The classic image of this is the poet Robinson Jeffers, who built his tower Tor House, on a spit of land overlooking the Pacific Ocean near Carmel, California. He built the house alone, hauling rocks from the beach, using mortar he mixed himself. Jeffers himself both promoted this romantic vision of the artist working alone against the forces of nature, even as he mocked the impermanence of everything human in his poem, “To the Stone Cutters.”

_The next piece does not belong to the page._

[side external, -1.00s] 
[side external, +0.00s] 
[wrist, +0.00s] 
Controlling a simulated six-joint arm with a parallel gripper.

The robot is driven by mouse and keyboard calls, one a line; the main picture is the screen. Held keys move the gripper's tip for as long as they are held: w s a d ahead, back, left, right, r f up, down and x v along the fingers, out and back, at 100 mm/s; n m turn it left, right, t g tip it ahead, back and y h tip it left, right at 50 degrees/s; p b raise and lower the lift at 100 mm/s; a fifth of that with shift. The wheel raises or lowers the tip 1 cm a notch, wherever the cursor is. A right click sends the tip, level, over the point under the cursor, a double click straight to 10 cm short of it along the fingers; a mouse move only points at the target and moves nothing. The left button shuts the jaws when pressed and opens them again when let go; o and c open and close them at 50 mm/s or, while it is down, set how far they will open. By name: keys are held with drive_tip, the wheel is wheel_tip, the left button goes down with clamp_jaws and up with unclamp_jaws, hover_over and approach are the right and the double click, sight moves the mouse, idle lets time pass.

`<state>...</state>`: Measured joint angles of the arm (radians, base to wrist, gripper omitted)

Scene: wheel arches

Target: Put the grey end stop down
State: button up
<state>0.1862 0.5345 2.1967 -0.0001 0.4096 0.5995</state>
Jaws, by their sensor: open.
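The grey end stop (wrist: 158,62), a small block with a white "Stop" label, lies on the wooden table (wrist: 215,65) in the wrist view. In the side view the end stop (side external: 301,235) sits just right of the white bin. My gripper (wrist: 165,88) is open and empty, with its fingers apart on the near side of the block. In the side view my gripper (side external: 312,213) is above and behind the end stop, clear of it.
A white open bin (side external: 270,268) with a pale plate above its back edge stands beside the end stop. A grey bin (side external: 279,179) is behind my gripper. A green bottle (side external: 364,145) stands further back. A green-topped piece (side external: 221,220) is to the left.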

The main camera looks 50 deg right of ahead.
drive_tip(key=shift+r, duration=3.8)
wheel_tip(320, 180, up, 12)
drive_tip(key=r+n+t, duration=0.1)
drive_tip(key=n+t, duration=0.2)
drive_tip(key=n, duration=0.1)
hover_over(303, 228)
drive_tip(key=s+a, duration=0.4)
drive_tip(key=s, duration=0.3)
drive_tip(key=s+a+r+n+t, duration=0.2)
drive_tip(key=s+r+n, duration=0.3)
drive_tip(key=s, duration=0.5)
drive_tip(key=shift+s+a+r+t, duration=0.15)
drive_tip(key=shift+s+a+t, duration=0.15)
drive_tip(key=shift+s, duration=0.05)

Stone-cutters fighting time with marble, you foredefeated
Challengers of oblivion
Eat cynical earnings, knowing rock splits, records fall down,
The square-limbed Roman letters
Scale in the thaws, wear in the rain. The poet as well
Builds his monument mockingly;
For man will be blotted out, the blithe earth die, the brave sun
Die blind and blacken to the heart:
Yet stones have stood for a thousand years, and pained thoughts found
The honey of peace in old poems. (17)

Yet writers are not rocks, or even lonely poets. Even Jeffers was a creature who inhabited many social webs: his beloved Una, his sons and descendents, a few fellow writers, the producers of his compelling Medea which was a success, if not a sensation, during the Broadway season in 1948.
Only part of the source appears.